[Your task] Pick every line with "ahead" from the material below.

::: Dataset content :::

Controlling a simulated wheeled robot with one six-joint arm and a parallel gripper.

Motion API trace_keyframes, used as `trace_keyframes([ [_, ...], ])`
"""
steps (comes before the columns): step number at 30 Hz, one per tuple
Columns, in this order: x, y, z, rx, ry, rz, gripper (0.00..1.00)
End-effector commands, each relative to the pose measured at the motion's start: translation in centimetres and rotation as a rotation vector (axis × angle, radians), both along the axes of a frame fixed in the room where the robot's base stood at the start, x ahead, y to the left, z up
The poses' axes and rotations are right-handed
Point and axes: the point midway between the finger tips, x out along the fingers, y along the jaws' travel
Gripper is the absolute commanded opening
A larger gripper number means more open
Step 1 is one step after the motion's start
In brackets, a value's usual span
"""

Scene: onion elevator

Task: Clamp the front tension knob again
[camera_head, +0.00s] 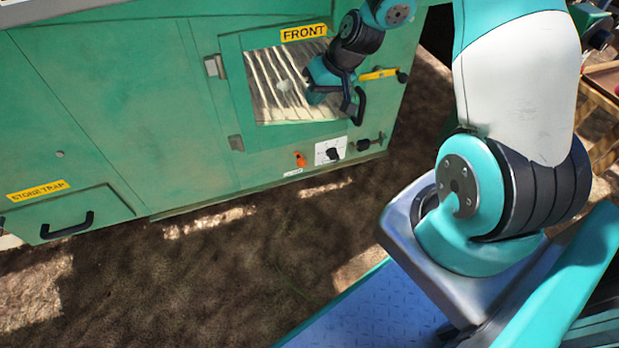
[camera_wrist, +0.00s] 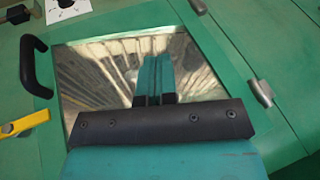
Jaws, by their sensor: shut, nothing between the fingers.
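A green machine (camera_head: 130,90) carries a door with a clear window (camera_head: 268,85) and a yellow FRONT label (camera_head: 304,33). My gripper (camera_head: 312,97) is shut and empty, in front of the window. In the wrist view its fingers (camera_wrist: 153,62) are together over the window pane (camera_wrist: 100,65); I cannot tell whether they touch it. A black knob on a white dial plate (camera_head: 333,154) is below the door. Another dark knob (camera_head: 363,145) is at the machine's lower right edge. No readable label tells which knob is the front tension knob.
The door has a black handle (camera_head: 359,107) and hinges (camera_head: 235,143) on its left. A yellow lever (camera_head: 378,74) and an orange knob (camera_head: 300,159) are nearby. A stone trap drawer (camera_head: 66,214) is lower left. The brown ground (camera_head: 250,260) before the machine is clear.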

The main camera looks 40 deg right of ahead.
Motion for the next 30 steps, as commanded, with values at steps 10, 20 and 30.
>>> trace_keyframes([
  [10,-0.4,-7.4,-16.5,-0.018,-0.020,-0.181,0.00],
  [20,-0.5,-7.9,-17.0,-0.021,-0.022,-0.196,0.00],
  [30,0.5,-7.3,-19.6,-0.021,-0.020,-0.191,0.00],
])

:::

[Solved problem]
End-effector commands, each relative to the pose measured at the motion's start: translation in centimetres and rotation as a rotation vector (axis × angle, radians), both along the axes of a frame fixed in the room where the robot's base stood at the start, x ahead, y to the left, z up
The main camera looks 40 deg right of ahead.

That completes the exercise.